D) – Também as exigências de prevenção especial impõem que o arguido “sofra” as consequências da sua conduta, com a diminuição do seu património – pagando a multa – e não apenas com um “ralhete”, que mais não é do que o “apagar” da censura que a sua conduta merece.
E) – Ao declarar extinta a pena acessória de inibição de conduzir, o despacho impugnado violou o disposto no art. 69º nº 1 al. a) e nºs 3 e 6 do Cód. penal e art. 500º nº 2 e 4 do Cód. Proc. Penal. A douta sentença impugnada viola o disposto no art. 60º nº 2 do Cód.
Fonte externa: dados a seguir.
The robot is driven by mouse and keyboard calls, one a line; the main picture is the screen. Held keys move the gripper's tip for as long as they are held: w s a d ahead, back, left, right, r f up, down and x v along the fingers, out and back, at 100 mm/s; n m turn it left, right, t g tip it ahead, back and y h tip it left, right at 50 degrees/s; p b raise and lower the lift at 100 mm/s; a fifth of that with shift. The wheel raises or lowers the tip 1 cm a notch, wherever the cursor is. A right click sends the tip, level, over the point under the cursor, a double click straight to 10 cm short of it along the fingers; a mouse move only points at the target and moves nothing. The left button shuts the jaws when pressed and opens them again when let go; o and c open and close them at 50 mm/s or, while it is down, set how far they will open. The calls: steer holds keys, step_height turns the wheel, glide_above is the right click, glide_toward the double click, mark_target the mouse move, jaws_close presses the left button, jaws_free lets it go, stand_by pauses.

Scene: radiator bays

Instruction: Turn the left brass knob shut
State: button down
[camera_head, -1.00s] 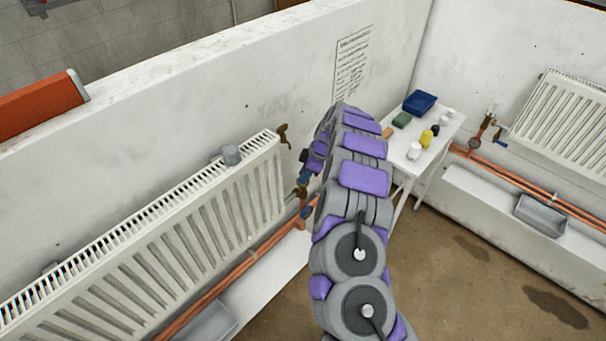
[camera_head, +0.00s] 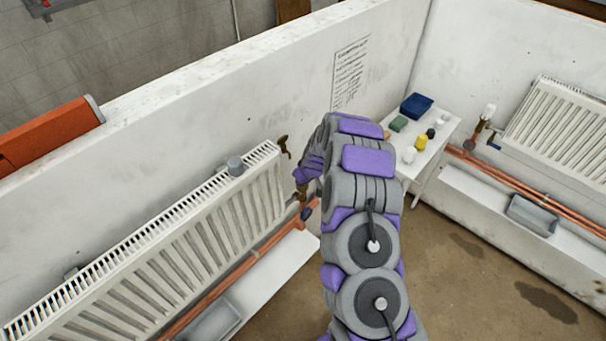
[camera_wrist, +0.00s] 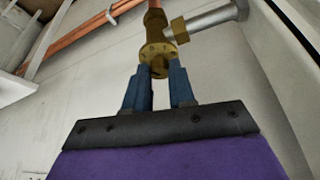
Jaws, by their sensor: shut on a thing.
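The left radiator (camera_head: 190,235) hangs on the long wall. In the wrist view a brass knob (camera_wrist: 158,50) sits on a brass valve body, with a copper pipe (camera_wrist: 105,18) and a grey pipe stub (camera_wrist: 212,18) joining there. My gripper (camera_wrist: 160,76) has its two blue fingers shut on the lower part of the knob. In the head view my arm covers most of the gripper and the knob; some brass of the valve (camera_head: 300,192) shows at the radiator's right end.
A white table (camera_head: 432,150) with a blue tray (camera_head: 416,105), a green block and several small bottles stands in the corner. Another radiator (camera_head: 560,130) hangs on the right wall. Grey trays lie below the pipes.

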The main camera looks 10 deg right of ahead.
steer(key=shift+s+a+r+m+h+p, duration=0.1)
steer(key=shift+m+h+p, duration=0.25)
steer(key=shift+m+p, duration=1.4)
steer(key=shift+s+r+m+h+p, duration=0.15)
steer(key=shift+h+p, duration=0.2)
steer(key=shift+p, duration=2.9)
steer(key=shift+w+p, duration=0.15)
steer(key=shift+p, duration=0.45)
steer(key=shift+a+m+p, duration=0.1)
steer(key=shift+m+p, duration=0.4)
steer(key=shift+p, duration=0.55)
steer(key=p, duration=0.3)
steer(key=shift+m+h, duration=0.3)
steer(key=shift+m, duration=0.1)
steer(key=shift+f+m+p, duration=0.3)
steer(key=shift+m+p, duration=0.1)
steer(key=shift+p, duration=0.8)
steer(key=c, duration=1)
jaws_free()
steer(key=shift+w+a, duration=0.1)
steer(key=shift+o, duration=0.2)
Penal.

Nos termos exposto, e nos mais de Direito, cujo douto suprimento de Vossas Excelências se aguarda, deverá ser dado provimento ao presente recurso e, consequentemente, ser revogado e substituído por outro, que determine que os autos continuem a aguardem a possibilidade de ser cumprida a inibição de conduzir, ou, a, eventual, extinção da pena referida, por efeito, da prescrição.

E, assim fazendo, Vossas Excelências farão, como sempre Justiça

Notificado, o arguido não apresentou resposta.

Nesta Relação, a Dig.ma PGA emitiu douto parecer no sentido do provimento do recurso.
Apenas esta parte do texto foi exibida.